July 6, 2012

Today we began with a favorite improv game, since we haven’t done improv in awhile, and they all really enjoy it. That was a lot of fun. We then spent some time reading through the script and discussing the logistics of our performance, since some of the participants present were not there for the previous discussions. Everyone seems to understand what the performance will entail and how it will all work. They are also enthusiastic about having a talkback with the audience afterward.

We worked our scene from Othello since all three of those women were present. The other participants gave really great feedback, which now appears to be the norm – they talk more, I talk less. We talked about at what points Desdemona should be sobbing and when she should be a little more quiet. We also went back to talking about physicality and what body language looks like from the audience. We encouraged Emilia to continue trying to build her anger throughout the scene rather than exploding out of nowhere. The actress playing Iago is gaining a better understanding of her character each time we run the scene, and it really shows.

Then we worked Othello’s monologue. Again, the first go was not as good as we all know she can do. She clearly needs a warm up before she performs, and we’ll have to take that into account when it comes time for the showcase. Her second performance, though, was her best yet – again, she topped even what she accomplished in the last class. She is breaking up the beats of the piece increasingly well, shifting from aggression, to grief, to rage, etc.

Then we worked the scene from As You Like It with a participant standing in for Rosalind, who was not there. The language continues to come more easily for Celia, and the group gave some great feedback to Duke Frederick on how to give her entrance and exit more power. This scene is coming along very nicely.

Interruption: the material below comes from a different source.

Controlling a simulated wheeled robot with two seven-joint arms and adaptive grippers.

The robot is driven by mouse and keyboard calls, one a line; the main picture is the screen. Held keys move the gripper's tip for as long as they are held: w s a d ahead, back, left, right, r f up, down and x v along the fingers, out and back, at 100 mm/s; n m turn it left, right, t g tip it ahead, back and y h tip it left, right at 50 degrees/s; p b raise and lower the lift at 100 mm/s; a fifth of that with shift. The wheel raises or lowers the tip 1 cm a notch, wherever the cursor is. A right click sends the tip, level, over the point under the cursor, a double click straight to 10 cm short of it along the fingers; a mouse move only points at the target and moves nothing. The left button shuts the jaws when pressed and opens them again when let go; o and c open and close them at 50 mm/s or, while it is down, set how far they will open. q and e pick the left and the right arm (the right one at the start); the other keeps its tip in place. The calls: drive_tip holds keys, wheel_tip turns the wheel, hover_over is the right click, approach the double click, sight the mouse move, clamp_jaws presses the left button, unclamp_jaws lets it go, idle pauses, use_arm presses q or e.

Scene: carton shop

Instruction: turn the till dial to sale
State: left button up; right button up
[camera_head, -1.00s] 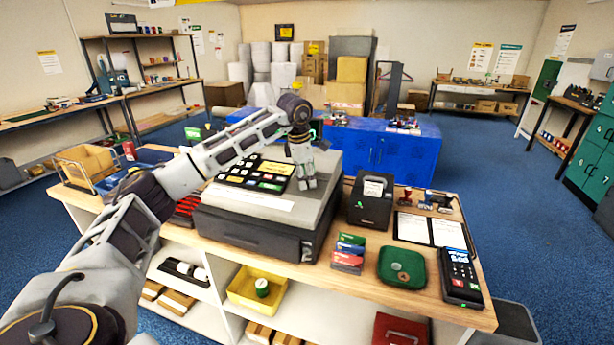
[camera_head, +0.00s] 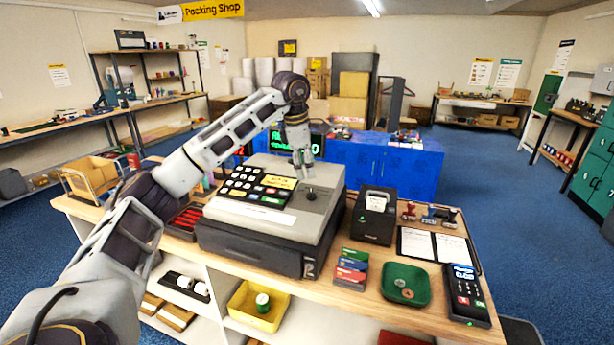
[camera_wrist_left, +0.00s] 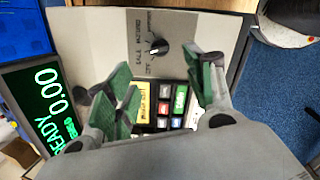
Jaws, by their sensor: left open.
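The grey till (camera_head: 262,230) stands on the wooden counter, with a dark keypad on its sloped top. Its small black dial (camera_head: 310,194) sits on the right part of the top and shows uncovered. In the left wrist view the dial (camera_wrist_left: 158,46) has a white pointer mark and printed labels around it; I cannot tell surely which label it points to. My left gripper (camera_head: 303,172) hangs above the dial, pointing down, apart from it. In the wrist view its green-padded fingers (camera_wrist_left: 166,88) are spread and empty. My right gripper is not in view.
The till's green display (camera_wrist_left: 50,105) reads READY 0.00. A black receipt printer (camera_head: 373,215) stands just right of the till. A green tray (camera_head: 405,284), card boxes (camera_head: 351,267) and a card terminal (camera_head: 467,295) lie along the counter's front right.

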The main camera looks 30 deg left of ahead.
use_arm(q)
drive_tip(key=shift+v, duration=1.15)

We then worked with one of our Antonys. Taking the note she was given the last time we worked, she is using much more of the stage and keeping herself open to the entire audience. Her vocal work is outstanding – one of the participants went out to the hall to get some water and said she could hear her clearly out there. Everyone loves what she is doing with the piece.

Our biggest issue now is memorization. A few of the women have memorized their monologues or are close to it, but some have not, and almost no one has for the scenes. We went over some techniques to help with that and also decided that it would be okay to have one participant onstage with a script in hand in case anyone falters. I hope that that will not be necessary, but I want them to do whatever it takes to make them comfortable and confident.